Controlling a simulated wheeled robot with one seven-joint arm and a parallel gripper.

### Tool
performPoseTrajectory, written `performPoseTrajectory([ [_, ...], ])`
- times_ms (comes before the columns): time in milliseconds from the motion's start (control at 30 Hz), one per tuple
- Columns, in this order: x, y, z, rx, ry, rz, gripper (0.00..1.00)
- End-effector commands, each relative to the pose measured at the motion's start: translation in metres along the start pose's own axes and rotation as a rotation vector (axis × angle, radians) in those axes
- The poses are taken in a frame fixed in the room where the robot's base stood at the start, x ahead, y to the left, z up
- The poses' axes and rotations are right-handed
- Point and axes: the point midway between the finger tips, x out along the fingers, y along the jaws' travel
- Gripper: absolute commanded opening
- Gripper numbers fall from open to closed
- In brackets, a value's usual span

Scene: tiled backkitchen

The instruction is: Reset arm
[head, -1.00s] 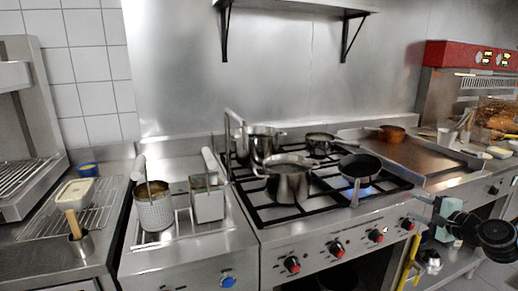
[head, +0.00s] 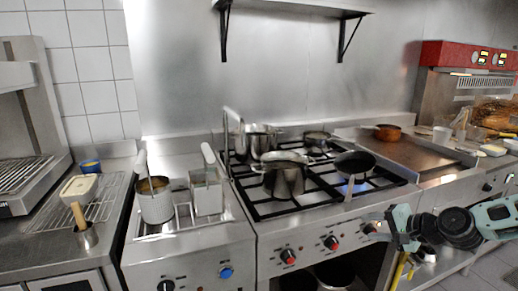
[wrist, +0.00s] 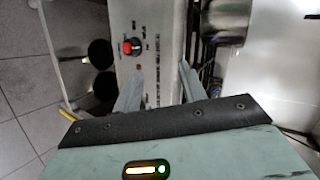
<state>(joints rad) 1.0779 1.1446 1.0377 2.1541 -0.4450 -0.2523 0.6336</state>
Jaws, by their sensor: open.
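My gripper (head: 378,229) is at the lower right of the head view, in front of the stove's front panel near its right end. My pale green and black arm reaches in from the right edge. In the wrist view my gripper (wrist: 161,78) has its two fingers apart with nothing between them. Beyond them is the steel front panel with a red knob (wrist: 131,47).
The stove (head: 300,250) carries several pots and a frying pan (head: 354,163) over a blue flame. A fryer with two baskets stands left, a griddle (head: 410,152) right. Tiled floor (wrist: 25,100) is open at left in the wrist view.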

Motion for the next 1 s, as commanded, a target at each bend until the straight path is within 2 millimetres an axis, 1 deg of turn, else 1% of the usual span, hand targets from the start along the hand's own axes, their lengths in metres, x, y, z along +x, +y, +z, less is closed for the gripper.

##########

• What the task requires: Pull every line containing the word "along" out of the material and copy it.

• Result below:
- End-effector commands, each relative to the pose measured at the motion's start: translation in metres along the start pose's own axes and rotation as a rotation vector (axis × angle, radians) in those axes
- Point and axes: the point midway between the finger tips, x out along the fingers, y along the jaws' travel
Motion for the next 1 s, as commanded, a target at each bend until the straight path is within 2 millimetres an axis, 1 deg of turn, else 1% of the usual span, hand targets from the start along the hand's own axes, their lengths in metres, x, y, z along +x, +y, +z, less is closed for the gripper.

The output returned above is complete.